Spencer Gore 1878–1914
Letchworth
1912
Oil paint on canvas
510 x 610 mm
Inscribed studio stamp ‘S.F. GORE’ bottom right
Purchased (Clarke Fund) 1933
N04675
1912
Oil paint on canvas
510 x 610 mm
Inscribed studio stamp ‘S.F. GORE’ bottom right
Purchased (Clarke Fund) 1933
N04675
Ownership history
Mrs Mary Johanna Gore, the artist’s widow; probably bought at Paterson and Carfax Gallery, London, in 1920 by J.W. Freshfield, who owned it by 1928; probably bought from him by Arthur Tooth and Sons, London, with whom by 1933 when bought by Tate Gallery for £55.
Exhibition history
1912
?The Camden Town Group, Carfax Gallery, London, December 1912 (13, as ‘Letchworth Common’).
1920
Paintings by the Late Spencer F. Gore, Paterson and Carfax Gallery, London, October 1920 (22, as ‘Near Letchworth’).
1928
Exhibition of Paintings by Spencer F. Gore, Leicester Galleries, London, April 1928 (68).
2006
Spencer Gore in Letchworth, Letchworth Museum and Art Gallery, September–October 2006 (7, reproduced).
References
1964
Mary Chamot, Dennis Farr and Martin Butlin, Tate Gallery Catalogues: The Modern British Paintings, Drawings and Sculpture, vol.1, London 1964, p.246.
1979
Wendy Baron, The Camden Town Group, London 1979, pp.48, 314, 374.
1980
Simon Watney, English Post-Impressionism, London 1980, reproduced fig.124.
1986
Pat Adams (ed.), With a Poet’s Eye: A Tate Gallery Anthology, London 1986, reproduced p.85.
2000
Wendy Baron, Perfect Moderns: A History of the Camden Town Group, Aldershot and Vermont 2000, pp.54, 178, 181.
Technique and condition
Letchworth is painted in artists’ oil paints on primed stretched canvas. The cloth is a mixture of flax (linen) and hemp threads and has a plain open weave with many slubs and other material trapped in the weave. The mark of the artists’ colourman Percy Smith is stamped on the back of the cloth. The canvas is attached to a four-member stretcher with steel tacks, in their original positions. Sizing is visible in the interstices of the weave at the back of the canvas and forms a minimal layer. White primer is also visible at the back filling the open weave. It is evenly applied covering the extant of the canvas and retaining the weave texture. The priming is composed of two distinct layers: a thin dense layer of lead white with chalk or gypsum, kaolin and zinc white over a thicker more transparent layer of chalk, zinc white or zinc sulphide, kaolin and probably silica extender. Gore seems to have experimented with alternatives to pure lead-based primers in the upper layer, initially reducing the proportion of lead white and adding other materials, including zinc white, and later replacing lead white altogether (see also Tate T01960). It gave him a preparatory surface that was slightly absorbent and retained the rough canvas weave texture. Lead-based primers were also thought to darken over time. Artists had begun to explore alternatives to lead white, such as zinc white, in the late nineteenth century reflecting a growing interest in the whiteness of the preparatory surface dating back to the Pre-Raphaelites in England and the impressionists in France.

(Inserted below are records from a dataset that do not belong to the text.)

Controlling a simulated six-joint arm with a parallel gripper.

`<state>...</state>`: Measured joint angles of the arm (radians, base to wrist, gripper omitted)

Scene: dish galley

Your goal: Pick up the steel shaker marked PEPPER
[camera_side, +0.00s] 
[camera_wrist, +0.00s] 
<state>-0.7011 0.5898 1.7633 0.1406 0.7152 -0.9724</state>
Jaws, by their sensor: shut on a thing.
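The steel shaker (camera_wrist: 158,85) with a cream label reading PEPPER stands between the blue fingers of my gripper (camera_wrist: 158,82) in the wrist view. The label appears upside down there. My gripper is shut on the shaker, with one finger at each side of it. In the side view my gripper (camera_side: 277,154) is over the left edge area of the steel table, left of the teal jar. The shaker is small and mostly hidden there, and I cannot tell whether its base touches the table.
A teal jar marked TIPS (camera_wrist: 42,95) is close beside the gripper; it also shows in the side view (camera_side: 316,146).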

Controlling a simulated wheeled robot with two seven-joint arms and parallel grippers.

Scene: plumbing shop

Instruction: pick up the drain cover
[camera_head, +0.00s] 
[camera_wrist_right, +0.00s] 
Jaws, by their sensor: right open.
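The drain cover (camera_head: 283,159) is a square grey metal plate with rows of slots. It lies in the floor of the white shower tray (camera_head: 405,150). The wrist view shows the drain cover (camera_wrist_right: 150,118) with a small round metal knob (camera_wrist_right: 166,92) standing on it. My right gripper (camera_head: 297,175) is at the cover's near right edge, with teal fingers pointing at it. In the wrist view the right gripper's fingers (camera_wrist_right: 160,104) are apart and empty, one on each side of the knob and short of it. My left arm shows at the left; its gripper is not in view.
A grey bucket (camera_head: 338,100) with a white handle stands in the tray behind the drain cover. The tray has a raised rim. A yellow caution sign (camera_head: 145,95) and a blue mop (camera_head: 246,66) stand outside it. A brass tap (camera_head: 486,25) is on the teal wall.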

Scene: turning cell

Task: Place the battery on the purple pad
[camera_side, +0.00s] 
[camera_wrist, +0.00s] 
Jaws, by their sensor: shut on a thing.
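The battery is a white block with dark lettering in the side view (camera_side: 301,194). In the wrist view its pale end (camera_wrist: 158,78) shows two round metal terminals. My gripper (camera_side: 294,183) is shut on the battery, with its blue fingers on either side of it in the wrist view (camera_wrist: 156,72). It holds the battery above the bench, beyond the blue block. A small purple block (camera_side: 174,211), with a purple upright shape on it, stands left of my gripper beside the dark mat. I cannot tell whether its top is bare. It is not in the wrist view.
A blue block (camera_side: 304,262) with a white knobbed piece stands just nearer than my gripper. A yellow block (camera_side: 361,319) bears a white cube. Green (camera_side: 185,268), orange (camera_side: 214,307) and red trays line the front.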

The painting is vigorously executed in well-bound oil colours applied to a design freely drawn in dark blue paint (see also Tate T02260). There is no evidence of squaring-up or any other method for transfer from a drawing. The paint is brushed in broken sweeps of colours, contrasting the blue greens and greys of the foliage in shadow with accents of rustic pinks and browns provided by the broken fence, earth and tree trunks. The more acid greens are enlivened with a few strokes of orange. The blue drawing is restated in several areas during painting with rapid strokes that leave a fluid but broken line. In many areas the white ground is left visible through the broken application of the colour. In others, such as the trees on the far side of the field, a sense of distance is created by working the fluid, misty tones wet-in-wet without drawing to delineate the forms. The accent on colour is maintained by the limited tonal variation of mid-tones and tints while avoiding stark contrasts approaching black and white. The painting is unvarnished.
Roy Perry
April 2004
How to cite
Roy Perry, 'Technique and Condition', April 2004, in Robert Upstone, ‘Letchworth 1912 by Spencer Gore’, catalogue entry, May 2009, in Helena Bonett, Ysanne Holt, Jennifer Mundy (eds.), The Camden Town Group in Context, Tate Research Publication, May 2012, https://wwwEntry
Between August and November 1912 Gore and his wife Mollie lived in Harold Gilman’s house at 100 Wilbury Road, Letchworth Garden City, and it was here that their first child Elizabeth was born (fig.1). Gilman lent them the house while he was away in Sweden, in the wake of the break-up of his marriage. It had been specially designed for Gilman, and included a self-contained artist’s studio, with separate entrance and bedroom above. The accommodation must have been more spacious than the Gores’ Houghton Place flat, and with the added advantage of a proper studio.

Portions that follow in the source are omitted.